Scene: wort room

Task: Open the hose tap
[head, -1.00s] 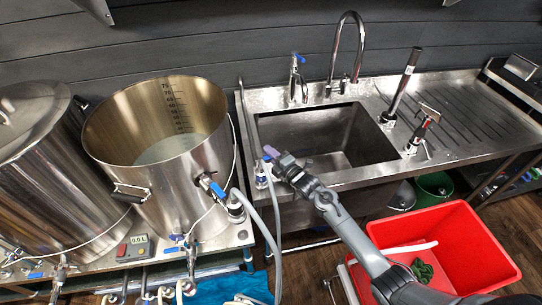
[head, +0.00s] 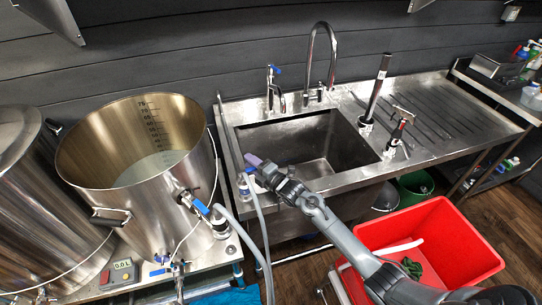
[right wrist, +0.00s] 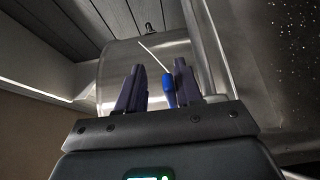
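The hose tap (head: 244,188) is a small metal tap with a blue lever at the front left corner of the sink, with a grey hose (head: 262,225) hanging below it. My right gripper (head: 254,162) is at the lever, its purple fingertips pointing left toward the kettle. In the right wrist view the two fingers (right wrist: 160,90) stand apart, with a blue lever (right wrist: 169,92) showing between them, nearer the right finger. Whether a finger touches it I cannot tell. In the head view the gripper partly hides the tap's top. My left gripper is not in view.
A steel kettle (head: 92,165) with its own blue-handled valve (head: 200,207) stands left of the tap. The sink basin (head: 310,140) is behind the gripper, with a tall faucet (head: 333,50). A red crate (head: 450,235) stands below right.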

◇ ◇ ◇

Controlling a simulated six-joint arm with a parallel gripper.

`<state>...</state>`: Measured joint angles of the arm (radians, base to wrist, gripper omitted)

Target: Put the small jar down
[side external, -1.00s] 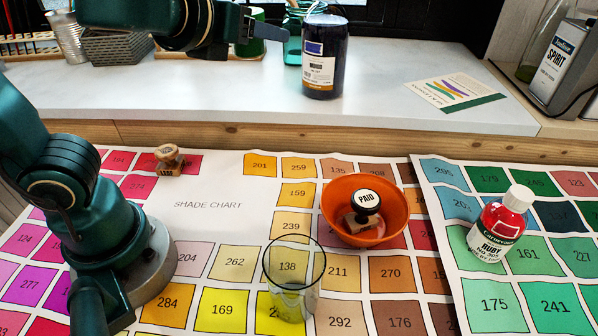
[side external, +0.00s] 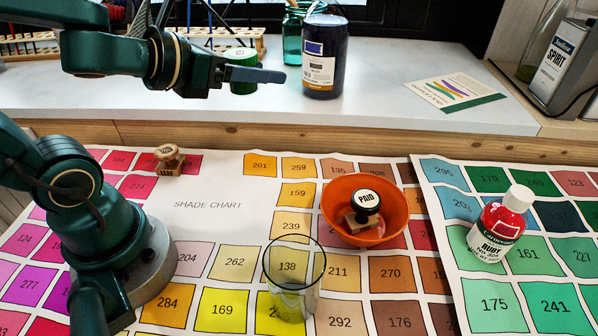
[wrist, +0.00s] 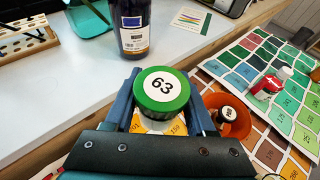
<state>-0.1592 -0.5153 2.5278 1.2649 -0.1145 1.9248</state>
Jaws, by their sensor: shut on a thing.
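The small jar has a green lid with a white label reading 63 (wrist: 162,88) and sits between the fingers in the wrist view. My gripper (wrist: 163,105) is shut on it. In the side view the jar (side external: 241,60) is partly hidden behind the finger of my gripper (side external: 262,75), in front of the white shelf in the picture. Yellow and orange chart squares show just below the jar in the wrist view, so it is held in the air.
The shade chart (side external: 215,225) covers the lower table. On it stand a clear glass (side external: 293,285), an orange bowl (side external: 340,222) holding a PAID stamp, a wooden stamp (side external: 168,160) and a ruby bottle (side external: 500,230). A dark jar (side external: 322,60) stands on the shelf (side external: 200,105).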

◇ ◇ ◇

Pull out each line of the records holding the string "joint".

Controlling a simulated six-joint arm with a parallel gripper.
`<state>...</state>`: Measured joint angles of the arm (radians, base to wrist, gripper omitted)

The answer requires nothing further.